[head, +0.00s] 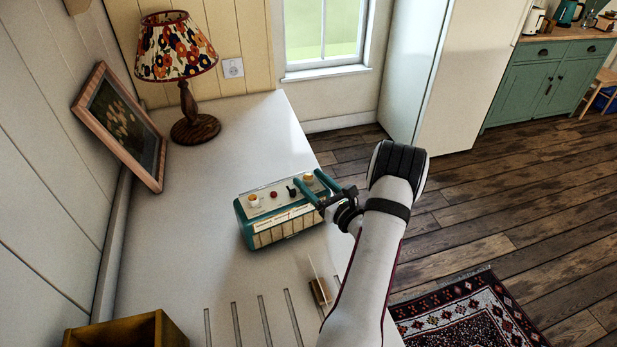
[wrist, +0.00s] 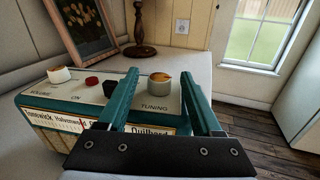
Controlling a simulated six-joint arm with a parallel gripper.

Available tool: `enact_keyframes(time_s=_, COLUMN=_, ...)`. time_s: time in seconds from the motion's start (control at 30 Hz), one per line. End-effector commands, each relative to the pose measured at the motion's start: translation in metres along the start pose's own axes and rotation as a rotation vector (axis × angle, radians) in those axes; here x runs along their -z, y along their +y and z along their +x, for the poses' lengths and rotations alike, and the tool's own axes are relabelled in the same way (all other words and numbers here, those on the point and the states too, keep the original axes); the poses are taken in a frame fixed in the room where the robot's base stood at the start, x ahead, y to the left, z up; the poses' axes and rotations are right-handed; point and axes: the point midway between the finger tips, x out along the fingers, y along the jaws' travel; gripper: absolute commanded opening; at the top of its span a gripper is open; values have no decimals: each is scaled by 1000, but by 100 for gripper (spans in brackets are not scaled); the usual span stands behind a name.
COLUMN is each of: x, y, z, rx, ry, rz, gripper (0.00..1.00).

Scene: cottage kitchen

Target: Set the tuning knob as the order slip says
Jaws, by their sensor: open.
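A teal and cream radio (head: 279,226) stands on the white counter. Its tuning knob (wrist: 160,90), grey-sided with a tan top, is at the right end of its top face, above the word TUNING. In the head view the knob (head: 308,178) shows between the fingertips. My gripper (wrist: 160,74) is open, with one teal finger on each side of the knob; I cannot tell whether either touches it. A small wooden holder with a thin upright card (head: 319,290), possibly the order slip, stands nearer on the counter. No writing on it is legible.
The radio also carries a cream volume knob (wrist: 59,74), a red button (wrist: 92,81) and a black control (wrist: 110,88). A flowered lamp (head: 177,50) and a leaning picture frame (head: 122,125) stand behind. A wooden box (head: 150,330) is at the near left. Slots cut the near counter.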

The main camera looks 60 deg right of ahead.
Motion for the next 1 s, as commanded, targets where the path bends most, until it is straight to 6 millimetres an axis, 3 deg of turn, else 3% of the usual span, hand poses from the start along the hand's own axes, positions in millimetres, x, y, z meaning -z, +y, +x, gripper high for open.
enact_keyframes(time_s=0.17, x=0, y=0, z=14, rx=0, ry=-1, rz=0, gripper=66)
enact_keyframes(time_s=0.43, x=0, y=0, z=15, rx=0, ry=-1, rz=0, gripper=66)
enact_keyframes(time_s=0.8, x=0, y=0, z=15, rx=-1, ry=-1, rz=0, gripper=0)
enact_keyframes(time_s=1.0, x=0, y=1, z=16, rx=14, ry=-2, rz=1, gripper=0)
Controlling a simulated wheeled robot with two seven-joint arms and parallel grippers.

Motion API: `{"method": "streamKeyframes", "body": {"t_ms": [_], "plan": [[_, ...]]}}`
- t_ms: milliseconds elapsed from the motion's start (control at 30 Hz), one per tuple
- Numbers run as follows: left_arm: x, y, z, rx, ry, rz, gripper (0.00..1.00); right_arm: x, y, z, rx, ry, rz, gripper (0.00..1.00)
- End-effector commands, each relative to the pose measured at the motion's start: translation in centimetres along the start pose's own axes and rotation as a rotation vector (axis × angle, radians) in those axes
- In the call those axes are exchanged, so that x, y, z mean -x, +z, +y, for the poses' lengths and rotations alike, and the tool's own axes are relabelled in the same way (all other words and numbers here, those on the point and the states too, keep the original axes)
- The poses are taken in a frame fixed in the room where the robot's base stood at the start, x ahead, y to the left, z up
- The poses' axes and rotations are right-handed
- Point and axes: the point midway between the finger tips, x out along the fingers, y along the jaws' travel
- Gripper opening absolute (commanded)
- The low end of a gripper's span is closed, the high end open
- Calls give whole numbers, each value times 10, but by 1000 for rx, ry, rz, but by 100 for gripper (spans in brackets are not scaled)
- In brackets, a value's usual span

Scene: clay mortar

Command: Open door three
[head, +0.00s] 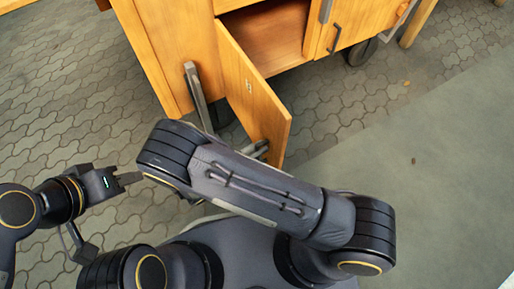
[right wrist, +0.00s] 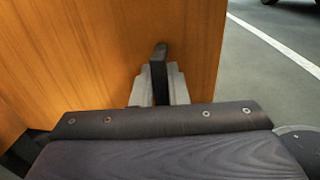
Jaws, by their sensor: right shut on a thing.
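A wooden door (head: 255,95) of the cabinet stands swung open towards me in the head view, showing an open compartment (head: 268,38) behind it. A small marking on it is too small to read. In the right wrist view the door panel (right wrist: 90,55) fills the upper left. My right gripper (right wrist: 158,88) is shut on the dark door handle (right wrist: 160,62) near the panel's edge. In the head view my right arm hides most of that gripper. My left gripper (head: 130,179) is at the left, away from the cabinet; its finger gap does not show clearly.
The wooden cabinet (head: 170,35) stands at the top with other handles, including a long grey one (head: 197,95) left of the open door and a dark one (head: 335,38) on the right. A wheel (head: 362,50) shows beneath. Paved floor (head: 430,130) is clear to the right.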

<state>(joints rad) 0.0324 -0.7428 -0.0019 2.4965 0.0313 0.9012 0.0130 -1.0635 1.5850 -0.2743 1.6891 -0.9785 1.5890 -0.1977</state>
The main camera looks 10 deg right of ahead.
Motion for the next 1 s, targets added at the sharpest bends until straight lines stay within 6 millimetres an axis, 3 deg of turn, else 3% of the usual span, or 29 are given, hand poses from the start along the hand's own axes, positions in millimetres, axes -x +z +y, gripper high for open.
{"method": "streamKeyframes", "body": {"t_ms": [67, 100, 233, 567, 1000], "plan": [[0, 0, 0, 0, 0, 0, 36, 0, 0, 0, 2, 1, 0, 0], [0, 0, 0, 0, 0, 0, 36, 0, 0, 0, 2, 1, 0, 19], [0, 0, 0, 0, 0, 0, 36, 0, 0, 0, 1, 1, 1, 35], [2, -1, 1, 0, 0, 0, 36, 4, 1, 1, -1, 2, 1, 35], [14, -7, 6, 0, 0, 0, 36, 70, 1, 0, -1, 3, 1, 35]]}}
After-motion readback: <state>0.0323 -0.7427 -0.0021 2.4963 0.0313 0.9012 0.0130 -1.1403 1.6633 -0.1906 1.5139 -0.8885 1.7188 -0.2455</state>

....

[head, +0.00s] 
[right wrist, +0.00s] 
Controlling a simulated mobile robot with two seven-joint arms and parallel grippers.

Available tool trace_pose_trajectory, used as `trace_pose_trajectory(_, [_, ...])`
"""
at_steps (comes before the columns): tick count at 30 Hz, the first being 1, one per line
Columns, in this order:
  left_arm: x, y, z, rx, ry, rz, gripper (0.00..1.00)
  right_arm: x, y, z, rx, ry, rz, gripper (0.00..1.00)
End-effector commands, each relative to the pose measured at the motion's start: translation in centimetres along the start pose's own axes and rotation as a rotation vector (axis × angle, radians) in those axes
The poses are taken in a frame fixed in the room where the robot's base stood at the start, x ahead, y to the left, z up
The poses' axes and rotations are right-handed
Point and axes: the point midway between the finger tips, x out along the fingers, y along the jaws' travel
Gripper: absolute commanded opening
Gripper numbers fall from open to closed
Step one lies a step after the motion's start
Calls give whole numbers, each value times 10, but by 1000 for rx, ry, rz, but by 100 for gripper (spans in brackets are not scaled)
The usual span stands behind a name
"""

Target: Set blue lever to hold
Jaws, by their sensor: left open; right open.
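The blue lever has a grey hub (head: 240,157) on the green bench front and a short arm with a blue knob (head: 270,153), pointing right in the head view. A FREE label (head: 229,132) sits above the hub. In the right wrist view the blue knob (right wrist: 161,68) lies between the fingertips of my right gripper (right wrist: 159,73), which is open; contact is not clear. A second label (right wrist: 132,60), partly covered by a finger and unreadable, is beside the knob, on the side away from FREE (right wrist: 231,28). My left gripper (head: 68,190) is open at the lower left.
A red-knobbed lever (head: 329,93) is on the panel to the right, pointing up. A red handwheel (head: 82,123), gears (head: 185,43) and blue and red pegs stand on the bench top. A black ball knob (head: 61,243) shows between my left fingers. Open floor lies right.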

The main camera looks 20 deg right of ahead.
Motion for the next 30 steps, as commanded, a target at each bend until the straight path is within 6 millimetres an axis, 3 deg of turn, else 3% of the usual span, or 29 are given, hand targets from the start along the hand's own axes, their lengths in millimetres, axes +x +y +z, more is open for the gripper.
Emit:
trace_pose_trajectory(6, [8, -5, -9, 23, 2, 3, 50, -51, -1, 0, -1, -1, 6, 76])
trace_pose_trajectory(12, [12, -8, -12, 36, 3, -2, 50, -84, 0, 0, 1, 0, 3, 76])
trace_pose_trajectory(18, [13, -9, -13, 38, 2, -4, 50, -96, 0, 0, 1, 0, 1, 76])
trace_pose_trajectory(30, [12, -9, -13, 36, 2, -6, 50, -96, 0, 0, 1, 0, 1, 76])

....

**Stated goal**
Your task is to output exactly the lines from the one with "Step one lies a step after the motion's start" through the one with "Motion for the next 30", counting both ends.

**Response to this task**
Step one lies a step after the motion's start
Calls give whole numbers, each value times 10, but by 1000 for rx, ry, rz, but by 100 for gripper (spans in brackets are not scaled)
The usual span stands behind a name
"""

Target: Set blue lever to hold
Jaws, by their sensor: left open; right open.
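The blue lever has a grey hub (head: 240,157) on the green bench front and a short arm with a blue knob (head: 270,153), pointing right in the head view. A FREE label (head: 229,132) sits above the hub. In the right wrist view the blue knob (right wrist: 161,68) lies between the fingertips of my right gripper (right wrist: 159,73), which is open; contact is not clear. A second label (right wrist: 132,60), partly covered by a finger and unreadable, is beside the knob, on the side away from FREE (right wrist: 231,28). My left gripper (head: 68,190) is open at the lower left.
A red-knobbed lever (head: 329,93) is on the panel to the right, pointing up. A red handwheel (head: 82,123), gears (head: 185,43) and blue and red pegs stand on the bench top. A black ball knob (head: 61,243) shows between my left fingers. Open floor lies right.

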The main camera looks 20 deg right of ahead.
Motion for the next 30 steps, as commanded, a target at each bend until the straight path is within 6 millimetres an axis, 3 deg of turn, else 3% of the usual span, or 29 are given, hand targets from the start along the hand's own axes, their lengths in millimetres, axes +x +y +z, more is open for the gripper.

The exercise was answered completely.